> _Problem to solve_: Begin with the line that contains "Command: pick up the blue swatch", end with the line that contains "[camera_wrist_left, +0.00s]", and extract exactly that stretch of lines.

> _Material to process_:
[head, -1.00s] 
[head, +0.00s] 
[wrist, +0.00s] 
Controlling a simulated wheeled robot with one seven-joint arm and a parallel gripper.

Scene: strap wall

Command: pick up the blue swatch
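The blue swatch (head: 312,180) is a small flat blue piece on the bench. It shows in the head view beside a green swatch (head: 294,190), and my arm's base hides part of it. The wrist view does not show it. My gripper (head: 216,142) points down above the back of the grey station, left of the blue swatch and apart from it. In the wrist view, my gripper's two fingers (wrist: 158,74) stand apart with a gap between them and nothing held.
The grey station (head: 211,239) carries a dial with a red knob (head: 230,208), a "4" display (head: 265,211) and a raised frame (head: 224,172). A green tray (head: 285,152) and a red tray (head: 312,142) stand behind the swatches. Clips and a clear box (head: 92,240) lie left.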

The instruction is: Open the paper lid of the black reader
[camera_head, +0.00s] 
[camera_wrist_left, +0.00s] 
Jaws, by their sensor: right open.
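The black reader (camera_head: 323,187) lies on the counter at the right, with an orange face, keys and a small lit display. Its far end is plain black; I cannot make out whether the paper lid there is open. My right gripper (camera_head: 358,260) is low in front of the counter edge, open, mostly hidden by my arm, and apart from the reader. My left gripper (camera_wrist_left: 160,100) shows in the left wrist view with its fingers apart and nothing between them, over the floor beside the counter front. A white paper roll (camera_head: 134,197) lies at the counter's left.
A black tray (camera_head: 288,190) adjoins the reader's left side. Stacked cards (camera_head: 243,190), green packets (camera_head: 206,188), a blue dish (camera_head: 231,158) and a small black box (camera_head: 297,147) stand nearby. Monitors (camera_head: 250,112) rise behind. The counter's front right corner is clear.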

...

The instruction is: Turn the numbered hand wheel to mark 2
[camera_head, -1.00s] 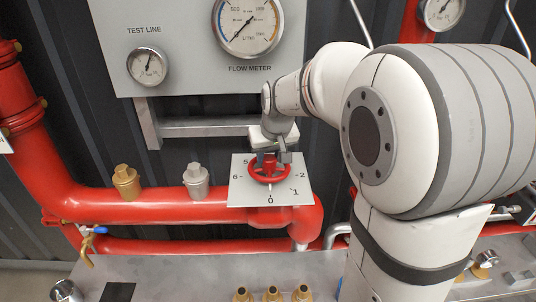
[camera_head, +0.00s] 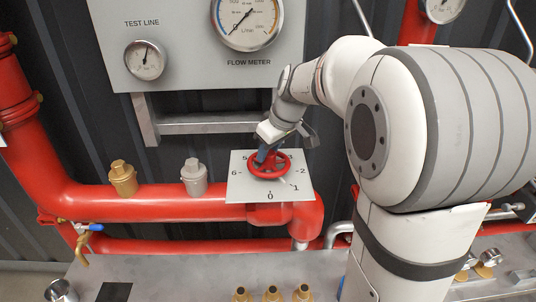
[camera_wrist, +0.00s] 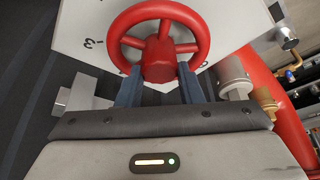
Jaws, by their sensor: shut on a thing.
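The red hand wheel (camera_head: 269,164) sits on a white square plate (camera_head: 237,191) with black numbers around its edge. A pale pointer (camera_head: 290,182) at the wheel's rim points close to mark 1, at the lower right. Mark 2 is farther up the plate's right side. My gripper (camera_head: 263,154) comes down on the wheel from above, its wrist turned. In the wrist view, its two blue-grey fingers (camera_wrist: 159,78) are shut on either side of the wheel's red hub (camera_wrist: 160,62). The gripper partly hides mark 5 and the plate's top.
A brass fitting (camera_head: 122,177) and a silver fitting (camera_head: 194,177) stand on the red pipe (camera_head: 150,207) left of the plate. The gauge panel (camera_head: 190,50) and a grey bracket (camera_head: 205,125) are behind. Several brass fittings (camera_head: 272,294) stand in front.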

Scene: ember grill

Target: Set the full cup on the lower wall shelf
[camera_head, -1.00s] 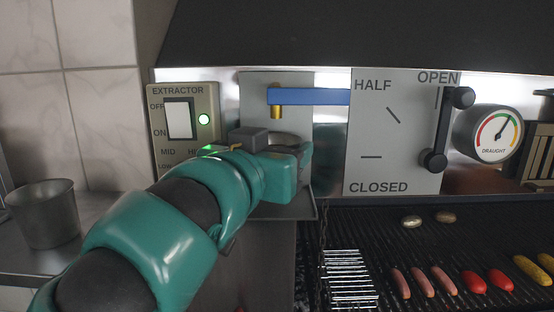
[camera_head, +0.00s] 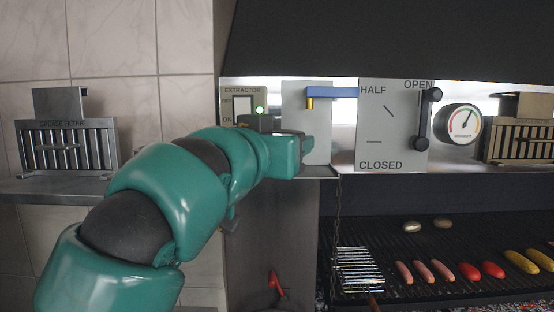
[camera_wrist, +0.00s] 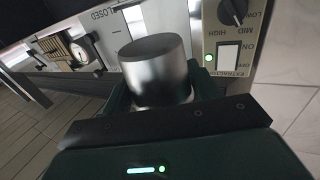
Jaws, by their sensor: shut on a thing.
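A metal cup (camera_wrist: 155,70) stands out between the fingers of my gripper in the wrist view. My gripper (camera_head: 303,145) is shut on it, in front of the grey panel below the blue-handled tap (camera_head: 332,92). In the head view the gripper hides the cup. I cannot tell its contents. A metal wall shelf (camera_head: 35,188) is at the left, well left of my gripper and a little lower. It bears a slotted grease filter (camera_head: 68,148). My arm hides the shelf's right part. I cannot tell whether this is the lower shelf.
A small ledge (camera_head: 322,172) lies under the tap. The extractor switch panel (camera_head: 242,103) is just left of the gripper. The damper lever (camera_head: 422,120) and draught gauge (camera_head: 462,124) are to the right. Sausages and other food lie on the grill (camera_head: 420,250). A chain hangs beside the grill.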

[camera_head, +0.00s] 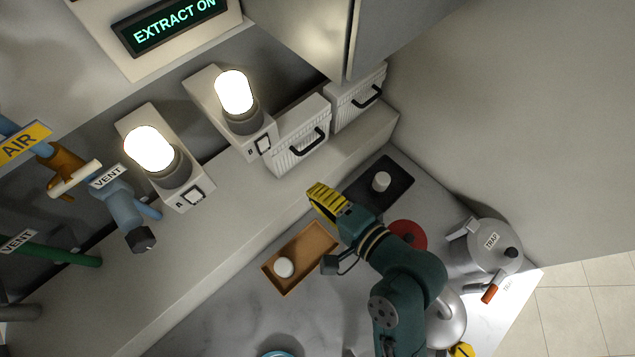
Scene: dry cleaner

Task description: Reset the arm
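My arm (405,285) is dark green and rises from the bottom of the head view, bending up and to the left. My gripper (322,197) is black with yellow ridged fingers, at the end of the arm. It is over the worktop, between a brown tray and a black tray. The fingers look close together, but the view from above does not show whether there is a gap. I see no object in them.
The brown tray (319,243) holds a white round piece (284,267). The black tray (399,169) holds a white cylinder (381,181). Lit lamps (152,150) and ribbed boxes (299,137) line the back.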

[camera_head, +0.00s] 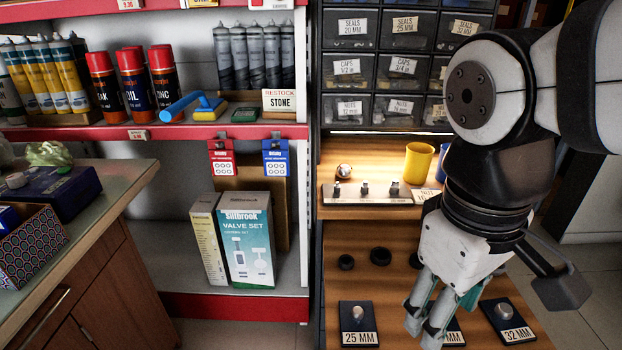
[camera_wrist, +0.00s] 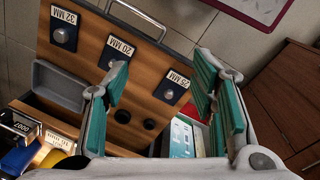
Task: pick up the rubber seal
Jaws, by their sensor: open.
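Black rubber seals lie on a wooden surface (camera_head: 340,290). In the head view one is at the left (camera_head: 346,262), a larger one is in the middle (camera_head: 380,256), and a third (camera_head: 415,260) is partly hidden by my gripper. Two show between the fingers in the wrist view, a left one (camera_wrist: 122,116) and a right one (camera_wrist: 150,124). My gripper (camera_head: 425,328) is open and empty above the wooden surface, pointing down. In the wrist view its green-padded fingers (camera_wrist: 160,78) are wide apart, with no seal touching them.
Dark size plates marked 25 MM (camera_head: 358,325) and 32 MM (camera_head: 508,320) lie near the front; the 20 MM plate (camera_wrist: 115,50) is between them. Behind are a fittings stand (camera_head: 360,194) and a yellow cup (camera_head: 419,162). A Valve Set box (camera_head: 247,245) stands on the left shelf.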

> _Result of this task_:
Command: pick up the blue swatch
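The blue swatch (head: 312,180) is a small flat blue piece on the bench. It shows in the head view beside a green swatch (head: 294,190), and my arm's base hides part of it. The wrist view does not show it. My gripper (head: 216,142) points down above the back of the grey station, left of the blue swatch and apart from it. In the wrist view, my gripper's two fingers (wrist: 158,74) stand apart with a gap between them and nothing held.
The grey station (head: 211,239) carries a dial with a red knob (head: 230,208), a "4" display (head: 265,211) and a raised frame (head: 224,172). A green tray (head: 285,152) and a red tray (head: 312,142) stand behind the swatches. Clips and a clear box (head: 92,240) lie left.

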The instruction is: Open the paper lid of the black reader
[camera_head, +0.00s] 
[camera_wrist_left, +0.00s] 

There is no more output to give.